AMY GOODMAN: We only have a minute.

EDWARD SAID: Yeah.

AMY GOODMAN: But, Professor Said, what do you feel now the Palestinians should do?

EDWARD SAID: Well, you know, it’s very easy for me to speak sitting in New York many miles away, but my feeling is that we really have no recourse whatever but to do basically two things. One is to increase the level of mass participation in resistance. I think isolated acts of — you know, of — I don’t know what to call it — of crazy sacrifice, which is what Hamas has been encouraging, really bring more damage on Palestinians than they do profit. And I think that if more organizations went out en masse to confront Israeli tanks and try to prevent — and ally themselves with — this is the second point — to ally themselves with a small group but increasing number of Israelis and Israeli associations trying to prevent house demolitions, the destruction of property and orchards and uprooting olive trees and all that.

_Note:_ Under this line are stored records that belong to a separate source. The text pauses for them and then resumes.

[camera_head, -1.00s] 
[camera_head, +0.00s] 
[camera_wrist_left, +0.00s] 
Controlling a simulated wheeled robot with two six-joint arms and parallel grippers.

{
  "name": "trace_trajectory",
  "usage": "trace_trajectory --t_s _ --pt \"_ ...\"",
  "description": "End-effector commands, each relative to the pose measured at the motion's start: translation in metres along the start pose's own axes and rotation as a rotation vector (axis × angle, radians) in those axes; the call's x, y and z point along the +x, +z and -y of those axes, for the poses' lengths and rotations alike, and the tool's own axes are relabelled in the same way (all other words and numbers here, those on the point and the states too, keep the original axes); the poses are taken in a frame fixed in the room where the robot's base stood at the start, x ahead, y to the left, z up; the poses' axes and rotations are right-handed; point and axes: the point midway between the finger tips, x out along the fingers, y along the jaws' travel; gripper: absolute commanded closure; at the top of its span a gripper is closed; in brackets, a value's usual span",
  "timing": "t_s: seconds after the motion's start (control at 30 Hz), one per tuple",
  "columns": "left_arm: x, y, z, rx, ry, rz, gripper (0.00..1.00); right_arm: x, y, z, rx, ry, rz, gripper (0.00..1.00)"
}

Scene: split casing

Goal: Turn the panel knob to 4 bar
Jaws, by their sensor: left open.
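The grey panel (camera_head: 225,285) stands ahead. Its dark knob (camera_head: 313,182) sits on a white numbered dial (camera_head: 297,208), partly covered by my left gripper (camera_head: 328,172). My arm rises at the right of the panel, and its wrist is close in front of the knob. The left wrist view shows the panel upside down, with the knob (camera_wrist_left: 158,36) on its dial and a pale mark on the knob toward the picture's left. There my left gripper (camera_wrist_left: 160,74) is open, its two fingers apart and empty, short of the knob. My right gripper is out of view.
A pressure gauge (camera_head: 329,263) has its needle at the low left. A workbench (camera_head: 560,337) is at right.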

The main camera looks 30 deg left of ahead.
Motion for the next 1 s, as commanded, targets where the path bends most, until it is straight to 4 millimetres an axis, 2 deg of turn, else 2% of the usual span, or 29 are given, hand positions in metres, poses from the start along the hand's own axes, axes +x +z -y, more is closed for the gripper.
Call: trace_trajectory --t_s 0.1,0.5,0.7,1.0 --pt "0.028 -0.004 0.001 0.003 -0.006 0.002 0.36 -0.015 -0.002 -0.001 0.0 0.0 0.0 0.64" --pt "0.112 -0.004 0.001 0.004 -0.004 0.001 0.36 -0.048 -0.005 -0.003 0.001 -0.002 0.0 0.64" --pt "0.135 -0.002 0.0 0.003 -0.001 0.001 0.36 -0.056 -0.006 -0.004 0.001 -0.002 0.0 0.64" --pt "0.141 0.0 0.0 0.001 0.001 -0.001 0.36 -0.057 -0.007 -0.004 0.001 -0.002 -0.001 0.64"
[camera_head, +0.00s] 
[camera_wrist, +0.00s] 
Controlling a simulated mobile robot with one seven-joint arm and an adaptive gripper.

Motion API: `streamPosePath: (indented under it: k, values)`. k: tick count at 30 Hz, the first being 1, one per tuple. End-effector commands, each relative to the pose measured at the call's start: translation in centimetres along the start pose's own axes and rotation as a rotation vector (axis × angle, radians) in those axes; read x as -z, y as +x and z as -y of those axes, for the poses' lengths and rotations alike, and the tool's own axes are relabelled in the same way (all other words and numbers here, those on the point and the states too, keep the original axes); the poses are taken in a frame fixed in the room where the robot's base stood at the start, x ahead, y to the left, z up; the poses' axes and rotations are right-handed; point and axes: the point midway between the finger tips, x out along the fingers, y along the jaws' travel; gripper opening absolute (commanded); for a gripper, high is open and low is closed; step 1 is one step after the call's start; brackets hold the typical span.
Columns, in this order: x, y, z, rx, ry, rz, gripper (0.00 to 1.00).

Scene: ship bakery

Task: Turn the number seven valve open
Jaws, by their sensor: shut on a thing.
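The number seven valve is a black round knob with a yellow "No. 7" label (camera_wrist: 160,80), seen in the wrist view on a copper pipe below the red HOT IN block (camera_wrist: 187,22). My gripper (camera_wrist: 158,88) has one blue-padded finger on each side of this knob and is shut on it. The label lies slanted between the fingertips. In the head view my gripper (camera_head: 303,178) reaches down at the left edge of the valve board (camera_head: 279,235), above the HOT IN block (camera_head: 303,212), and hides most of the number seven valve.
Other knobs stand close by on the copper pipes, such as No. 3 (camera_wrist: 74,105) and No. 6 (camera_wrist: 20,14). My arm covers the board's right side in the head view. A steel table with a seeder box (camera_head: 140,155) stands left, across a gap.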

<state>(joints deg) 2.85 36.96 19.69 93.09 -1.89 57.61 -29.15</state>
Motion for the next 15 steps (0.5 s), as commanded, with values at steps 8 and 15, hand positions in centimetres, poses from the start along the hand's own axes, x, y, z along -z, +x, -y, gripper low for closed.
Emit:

That is our only hope, because — and I suppose a part of that is to mount an international campaign on behalf of the Palestinian human rights, not on behalf of returning to this, you know, terrible, horribly destructive peace process, which has brought us to this present path, because the Palestinians — the leadership has given up on the basic principles, which are land and exchange of land for peace — very clear — and a whole set of internationally recognized human rights. In Oslo, they threw themselves at the Americans and the Israelis, and look what they — look what’s happened. I mean, it’s a leadership without a basis in the population. It’s a population that’s been isolated and is being picked off by the Israelis, you know, like so many hamsters. And we’re isolated in the Arab world.

AMY GOODMAN: Edward Said, I want to thank you very much for being with us. Professor Said teaches comparative literature at Columbia University, internationally renowned literary and cultural critic, one of the world’s leading spokespeople for Palestinian self-determination. His recent memoirs is called Out of Place. You’re listening to Democracy Now! Back in a minute.